Alongside the paper, the researchers have launched climatewedges.com, an interactive online tool that allows people to build their own decarbonisation pathways and compare options across sectors including energy, transport, food, buildings, industry and land use.

Dr Johnson said this is precisely the point: climate action should not be reduced to a single technocratic plan. “People should have agency over how they live and what they vote for, but must be able to compare options to do so,” he said in the press release accompanying the study.

For peatlands, this framing is powerful. It shows that rewetting and restoration are not niche conservation measures, but central climate strategies that deserve far greater attention and investment. They can cut emissions immediately by stopping further degradation, while also delivering co-benefits for water security, livelihoods, resilience to fire and drought, and biodiversity.

The study also serves as a reminder that climate mitigation portfolios are not automatically additive: some strategies compete for land, biomass, materials or clean electricity. That makes peatland restoration even more compelling.
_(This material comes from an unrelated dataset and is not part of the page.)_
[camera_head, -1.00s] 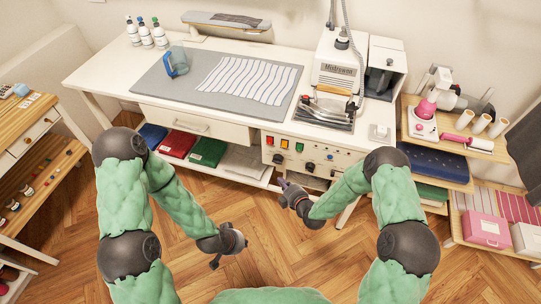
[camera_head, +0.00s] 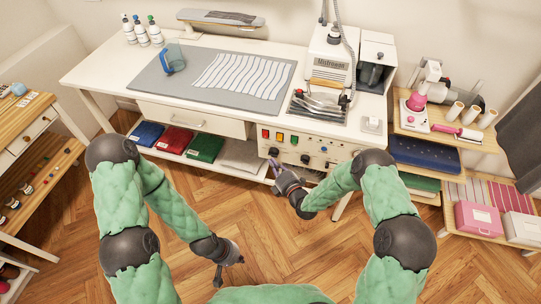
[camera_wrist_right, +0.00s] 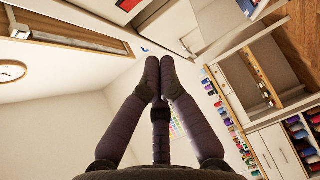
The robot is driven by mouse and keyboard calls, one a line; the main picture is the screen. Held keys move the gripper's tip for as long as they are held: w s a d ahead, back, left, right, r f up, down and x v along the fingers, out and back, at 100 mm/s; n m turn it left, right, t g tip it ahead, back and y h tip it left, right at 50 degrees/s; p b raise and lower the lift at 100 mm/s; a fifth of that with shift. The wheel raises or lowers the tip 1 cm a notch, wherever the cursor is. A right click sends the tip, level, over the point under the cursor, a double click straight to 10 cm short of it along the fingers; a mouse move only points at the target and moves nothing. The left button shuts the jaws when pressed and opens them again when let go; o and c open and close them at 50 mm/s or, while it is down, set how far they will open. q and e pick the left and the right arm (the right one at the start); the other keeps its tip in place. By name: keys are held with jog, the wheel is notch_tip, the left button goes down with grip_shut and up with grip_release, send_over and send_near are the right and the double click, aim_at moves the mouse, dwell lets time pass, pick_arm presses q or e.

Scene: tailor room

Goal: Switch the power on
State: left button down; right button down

Compared with many land-based options, it offers disproportionate returns from relatively small areas.

As governments refine their climate plans and societies debate which pathways are fair, feasible and effective, this new “wedge” framework offers a clearer way to understand the choices ahead. And for those choices to be credible, peatlands must be part of the picture.

Restoring and rewetting peatlands is not only one of the most effective ways to avoid emissions from degraded landscapes and slowly sequester carbon from the atmosphere. It is also one of the clearest examples of how nature-based solutions can deliver climate impact at scale.